# [Data lines]
* begin *

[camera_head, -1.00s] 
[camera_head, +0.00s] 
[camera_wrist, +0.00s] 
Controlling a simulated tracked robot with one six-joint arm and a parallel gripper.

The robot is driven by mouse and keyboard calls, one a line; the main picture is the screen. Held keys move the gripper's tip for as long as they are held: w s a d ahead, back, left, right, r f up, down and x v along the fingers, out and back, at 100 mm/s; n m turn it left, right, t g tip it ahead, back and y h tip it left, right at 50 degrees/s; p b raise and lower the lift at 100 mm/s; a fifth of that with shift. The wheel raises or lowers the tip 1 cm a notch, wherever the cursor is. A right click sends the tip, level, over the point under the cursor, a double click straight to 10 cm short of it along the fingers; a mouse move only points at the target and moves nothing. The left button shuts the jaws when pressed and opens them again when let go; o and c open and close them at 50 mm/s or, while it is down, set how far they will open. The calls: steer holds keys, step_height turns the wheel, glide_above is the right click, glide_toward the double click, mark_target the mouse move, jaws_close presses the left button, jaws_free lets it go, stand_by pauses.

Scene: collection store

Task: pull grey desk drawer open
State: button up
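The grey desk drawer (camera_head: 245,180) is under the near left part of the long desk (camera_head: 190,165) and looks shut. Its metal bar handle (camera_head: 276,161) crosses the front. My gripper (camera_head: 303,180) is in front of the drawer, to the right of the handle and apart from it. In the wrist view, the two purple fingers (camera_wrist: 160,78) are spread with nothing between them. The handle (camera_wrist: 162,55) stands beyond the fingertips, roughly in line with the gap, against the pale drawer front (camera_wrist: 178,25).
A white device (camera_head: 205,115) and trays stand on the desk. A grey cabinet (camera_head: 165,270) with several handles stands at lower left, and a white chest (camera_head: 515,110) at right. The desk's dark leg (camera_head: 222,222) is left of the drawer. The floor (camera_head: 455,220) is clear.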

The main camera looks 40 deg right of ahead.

* end *

Output the listing above word for word.

[camera_head, -1.00s] 
[camera_head, +0.00s] 
[camera_wrist, +0.00s] 
Controlling a simulated tracked robot with one six-joint arm and a parallel gripper.

The robot is driven by mouse and keyboard calls, one a line; the main picture is the screen. Held keys move the gripper's tip for as long as they are held: w s a d ahead, back, left, right, r f up, down and x v along the fingers, out and back, at 100 mm/s; n m turn it left, right, t g tip it ahead, back and y h tip it left, right at 50 degrees/s; p b raise and lower the lift at 100 mm/s; a fifth of that with shift. The wheel raises or lowers the tip 1 cm a notch, wherever the cursor is. A right click sends the tip, level, over the point under the cursor, a double click straight to 10 cm short of it along the fingers; a mouse move only points at the target and moves nothing. The left button shuts the jaws when pressed and opens them again when let go; o and c open and close them at 50 mm/s or, while it is down, set how far they will open. The calls: steer holds keys, step_height turns the wheel, glide_above is the right click, glide_toward the double click, mark_target the mouse move, jaws_close presses the left button, jaws_free lets it go, stand_by pauses.

Scene: collection store

Task: pull grey desk drawer open
State: button up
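The grey desk drawer (camera_head: 245,180) is under the near left part of the long desk (camera_head: 190,165) and looks shut. Its metal bar handle (camera_head: 276,161) crosses the front. My gripper (camera_head: 303,180) is in front of the drawer, to the right of the handle and apart from it. In the wrist view, the two purple fingers (camera_wrist: 160,78) are spread with nothing between them. The handle (camera_wrist: 162,55) stands beyond the fingertips, roughly in line with the gap, against the pale drawer front (camera_wrist: 178,25).
A white device (camera_head: 205,115) and trays stand on the desk. A grey cabinet (camera_head: 165,270) with several handles stands at lower left, and a white chest (camera_head: 515,110) at right. The desk's dark leg (camera_head: 222,222) is left of the drawer. The floor (camera_head: 455,220) is clear.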

The main camera looks 40 deg right of ahead.

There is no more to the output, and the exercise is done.